EXERCISE DETAILS
Your task is to return the span of lines beginning at the one with "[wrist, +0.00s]" and ending at the last line of the data, exactly as it stands.

DATA LINES
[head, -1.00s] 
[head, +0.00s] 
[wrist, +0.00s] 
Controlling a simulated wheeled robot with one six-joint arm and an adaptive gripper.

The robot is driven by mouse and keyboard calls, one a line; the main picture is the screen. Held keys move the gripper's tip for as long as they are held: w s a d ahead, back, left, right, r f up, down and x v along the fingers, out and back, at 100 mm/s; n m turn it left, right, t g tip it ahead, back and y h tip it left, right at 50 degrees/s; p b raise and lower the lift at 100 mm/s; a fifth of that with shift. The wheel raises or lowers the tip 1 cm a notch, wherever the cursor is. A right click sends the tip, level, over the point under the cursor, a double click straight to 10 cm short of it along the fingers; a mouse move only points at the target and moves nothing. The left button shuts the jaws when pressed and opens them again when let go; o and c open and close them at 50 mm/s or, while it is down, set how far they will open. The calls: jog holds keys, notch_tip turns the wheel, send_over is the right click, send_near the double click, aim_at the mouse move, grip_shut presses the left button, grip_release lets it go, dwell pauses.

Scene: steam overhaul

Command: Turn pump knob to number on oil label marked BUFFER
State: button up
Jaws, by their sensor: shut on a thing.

OUTPUT OF THE TASK
[wrist, +0.00s] 
Controlling a simulated wheeled robot with one six-joint arm and an adaptive gripper.

The robot is driven by mouse and keyboard calls, one a line; the main picture is the screen. Held keys move the gripper's tip for as long as they are held: w s a d ahead, back, left, right, r f up, down and x v along the fingers, out and back, at 100 mm/s; n m turn it left, right, t g tip it ahead, back and y h tip it left, right at 50 degrees/s; p b raise and lower the lift at 100 mm/s; a fifth of that with shift. The wheel raises or lowers the tip 1 cm a notch, wherever the cursor is. A right click sends the tip, level, over the point under the cursor, a double click straight to 10 cm short of it along the fingers; a mouse move only points at the target and moves nothing. The left button shuts the jaws when pressed and opens them again when let go; o and c open and close them at 50 mm/s or, while it is down, set how far they will open. The calls: jog holds keys, notch_tip turns the wheel, send_over is the right click, send_near the double click, aim_at the mouse move, grip_shut presses the left button, grip_release lets it go, dwell pauses.

Scene: steam overhaul

Command: Turn pump knob to number on oil label marked BUFFER
State: button up
Jaws, by their sensor: shut on a thing.

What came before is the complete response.